Ni bonnes, ni connes, ni nonnes… ni syndiquées

Malgré une très forte mobilisation (90% des infirmières grévistes),  la coordination se voit exclue de la table de négociations, par les syndicats eux-même. La CFTC, la CFDT, FO et la CGC, qui ne représentent pourtant que partiellement la profession, refusent de s’associer à la coordination. Ils ne lui reconnaissent aucune légitimité. De son côté, la coordination continue de réclamer son autonomie et souhaite obtenir la reconnaissance des pouvoirs publics.

Il faudra attendre la grande manifestation du 13 octobre 1988 pour que les infirmières, portée par l’opinion publique, soient enfin reçues par le ministère.

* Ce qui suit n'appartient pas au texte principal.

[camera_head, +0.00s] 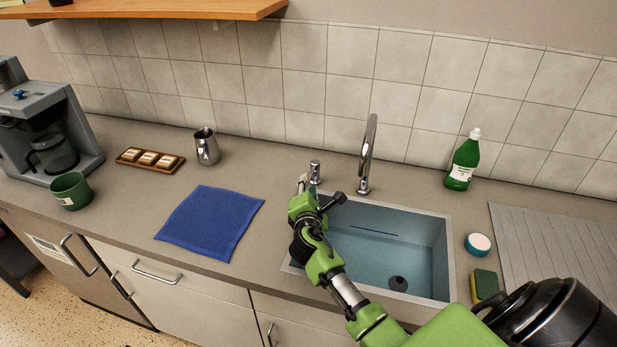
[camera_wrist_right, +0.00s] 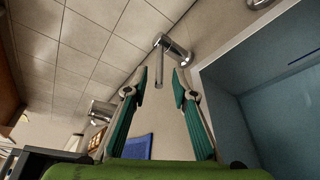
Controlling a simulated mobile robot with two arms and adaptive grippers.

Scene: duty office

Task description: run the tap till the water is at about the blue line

Ce jour là, dans la matinée, ce sont 100.000 « blouses blanches » qui défilent dans les rues pour se faire entendre. « Ni bonnes, Ni connes, Ni nonnes ». Le slogan qu’affichent les banderoles affirme clairement le « ras-le bol » de ses professionnelles qui veulent en finir avec l’image traditionnelle de l’infirmière bonne sœur. La CGT qui s’est ralliée au mouvement défile à leur côté mais sans arborer d’étiquette. Dans l’après-midi du même jour, les autres syndicats ne rassembleront, quant à eux, que 15.000 personnes.

Entendues mais pas reconnues

Le 23 octobre, après un mois de conflit, Nicole Bénévise, porte parole de la coordination infirmière, annonce au journal télévisé d’Antenne 2, la fin de la grève et « demande aux syndicats de ne pas signer d’accords avec le gouvernement sans que la base soit consultée ».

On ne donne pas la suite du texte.